But this prospect should not be a cause for complacency. The later the peak,
the more has been invested in enlarging the oil-dependent economy in the
interim (assuming business as usual), and the fewer options there are for
easily moving away from it later (since a later peak implies that more of the
non-conventional oil resource has already been used).
3.140
The committee does not think it is adequate to dismiss these risks
simply by saying that conventional oil can be replaced by oil from coal at $40
per barrel (see paragraph 3.110). The main concern about this is that oil from
coal, if there is no carbon capture and storage, would be significantly more
greenhouse intensive than conventional oil. But carbon capture and storage has not
yet been commercially proven,[115]
so it is premature to rely on it. (Chapter 6 notes arguments that carbon
capture and storage is 'well on the path of being proven' – see paragraph
6.129).
3.141
The 2004 Commonwealth Government energy white paper Securing
Australia's Energy Future paid little attention to these issues. It
discussed the possibility of short term supply disruptions, but gave only a few
words to the question of long term resource availability.[116]
It does not appear that the possibility of long term resource constraints influenced
its policies.
3.142
This was perhaps reasonable in 2004. Given the way the energy future
debate has moved since then - shown most strikingly by the warnings in World
Energy Outlook 2006 - the committee considers that Australia's energy
policies need to be updated. As stressed in the World Energy Outlook 2006,
the policies that reduce our dependence on oil are the same policies that
reduce our exposure to the risk of supply disruptions.

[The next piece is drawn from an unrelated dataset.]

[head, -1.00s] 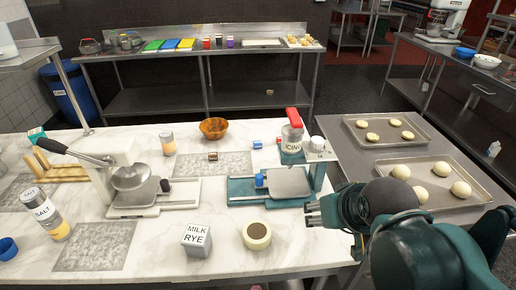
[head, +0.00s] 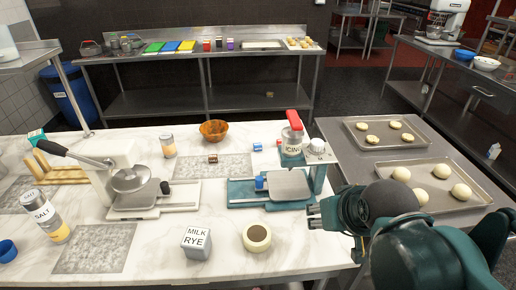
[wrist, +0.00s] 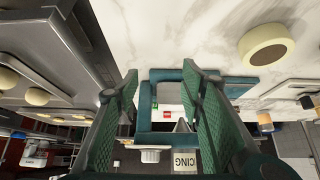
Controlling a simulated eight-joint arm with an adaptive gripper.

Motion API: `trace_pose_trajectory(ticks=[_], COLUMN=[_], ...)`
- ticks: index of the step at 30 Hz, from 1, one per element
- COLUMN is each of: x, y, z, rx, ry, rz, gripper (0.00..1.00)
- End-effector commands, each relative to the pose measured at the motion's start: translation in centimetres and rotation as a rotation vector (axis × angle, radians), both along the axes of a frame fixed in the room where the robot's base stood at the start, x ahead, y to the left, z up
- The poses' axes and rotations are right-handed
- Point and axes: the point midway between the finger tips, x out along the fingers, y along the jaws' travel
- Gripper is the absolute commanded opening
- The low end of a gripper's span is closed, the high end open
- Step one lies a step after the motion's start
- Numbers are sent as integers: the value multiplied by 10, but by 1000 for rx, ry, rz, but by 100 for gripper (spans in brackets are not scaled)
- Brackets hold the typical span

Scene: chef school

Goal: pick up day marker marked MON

Many of them are the
same policies that reduce greenhouse gas emissions.
3.143
The committee acknowledges present government-sponsored energy
efficiency initiatives, in particular the activities of the Commonwealth-State Ministerial
Council on Energy to promote the National Framework for Energy Efficiency since
2004.[117]
However these initiatives were focussed on stationary energy. There has been
little movement to curb the growth of oil use in transport - possibly because
that is a harder task.
3.144
The committee considers that more needs to be done to reduce Australia's
oil dependency in the long term and to move Australia towards the alternative
energy future described in the World Energy Outlook 2006. This is desirable
regardless of peak oil predictions - to mitigate the costs of the expected long
term decline in Australia's net oil self-sufficiency; and to mitigate the risks
of supply disruptions as oil production becomes concentrated in a declining
number of major oil-producing countries, some of which are politically
unstable.
Recommendation 2
3.145
The committee recommends that in considering a less oil dependent policy
scenario, the Government take into account the concerns expressed in the World
Energy Outlook 2006, namely -
- current trends in energy consumption are neither secure
nor sustainable;
- energy policy needs to be consistent with environmental
goals, particularly the need to do more to reduce fossil fuel carbon dioxide
emissions.
Will market forces sort things out?
3.146
The question must be asked: if peak oil is a potential problem, what is
the role of government in solving it? A strong theme in the 'economic optimist'
response is: if and when there is a peak of conventional oil, this is still not
a concern: as conventional oil becomes scarcer, market forces will act to bring
substitutes on stream in a timely way when the price is right.
3.147
The committee does not agree with this, for several reasons:
- Given the huge investment needed to adapt the economy to a less
oil-dependent future, and the long lead times involved, it is possible that
price signals resulting from increased scarcity of oil will occur too late to
spur alternative developments in a timely way in the quantities required.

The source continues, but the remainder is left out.